**WHAT IS BEING ASKED**
Where a line of the material contains the string "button", copy that line.

**DATA BLOCK**
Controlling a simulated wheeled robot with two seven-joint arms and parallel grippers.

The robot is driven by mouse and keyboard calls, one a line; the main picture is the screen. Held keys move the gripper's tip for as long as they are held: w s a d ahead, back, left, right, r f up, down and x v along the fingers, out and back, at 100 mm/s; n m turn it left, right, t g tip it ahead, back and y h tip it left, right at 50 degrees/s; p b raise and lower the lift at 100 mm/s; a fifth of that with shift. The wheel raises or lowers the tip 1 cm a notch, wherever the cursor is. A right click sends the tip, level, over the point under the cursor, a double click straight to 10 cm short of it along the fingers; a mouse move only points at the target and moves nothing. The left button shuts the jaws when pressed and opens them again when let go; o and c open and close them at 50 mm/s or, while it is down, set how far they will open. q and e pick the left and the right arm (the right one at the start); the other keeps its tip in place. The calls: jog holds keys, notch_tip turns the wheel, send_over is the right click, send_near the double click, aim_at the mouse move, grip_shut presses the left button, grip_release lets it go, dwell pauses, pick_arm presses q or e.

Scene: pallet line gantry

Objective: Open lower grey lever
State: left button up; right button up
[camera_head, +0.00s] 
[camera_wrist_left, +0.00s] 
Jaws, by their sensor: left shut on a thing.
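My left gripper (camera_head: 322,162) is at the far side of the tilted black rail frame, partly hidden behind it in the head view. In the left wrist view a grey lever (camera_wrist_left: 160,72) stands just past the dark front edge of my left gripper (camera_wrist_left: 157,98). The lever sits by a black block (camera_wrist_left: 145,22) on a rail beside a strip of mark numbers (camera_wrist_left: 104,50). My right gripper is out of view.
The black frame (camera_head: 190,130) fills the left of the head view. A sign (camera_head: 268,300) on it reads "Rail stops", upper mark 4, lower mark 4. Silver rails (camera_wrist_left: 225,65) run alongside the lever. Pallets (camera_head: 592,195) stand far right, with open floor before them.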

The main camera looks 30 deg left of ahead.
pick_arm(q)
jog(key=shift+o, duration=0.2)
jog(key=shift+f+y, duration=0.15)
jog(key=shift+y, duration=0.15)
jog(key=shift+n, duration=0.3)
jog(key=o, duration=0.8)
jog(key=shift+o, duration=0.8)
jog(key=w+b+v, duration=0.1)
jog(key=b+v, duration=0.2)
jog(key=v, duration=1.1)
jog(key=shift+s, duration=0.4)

**FINISHED TASK**
The robot is driven by mouse and keyboard calls, one a line; the main picture is the screen. Held keys move the gripper's tip for as long as they are held: w s a d ahead, back, left, right, r f up, down and x v along the fingers, out and back, at 100 mm/s; n m turn it left, right, t g tip it ahead, back and y h tip it left, right at 50 degrees/s; p b raise and lower the lift at 100 mm/s; a fifth of that with shift. The wheel raises or lowers the tip 1 cm a notch, wherever the cursor is. A right click sends the tip, level, over the point under the cursor, a double click straight to 10 cm short of it along the fingers; a mouse move only points at the target and moves nothing. The left button shuts the jaws when pressed and opens them again when let go; o and c open and close them at 50 mm/s or, while it is down, set how far they will open. q and e pick the left and the right arm (the right one at the start); the other keeps its tip in place. The calls: jog holds keys, notch_tip turns the wheel, send_over is the right click, send_near the double click, aim_at the mouse move, grip_shut presses the left button, grip_release lets it go, dwell pauses, pick_arm presses q or e.
State: left button up; right button up

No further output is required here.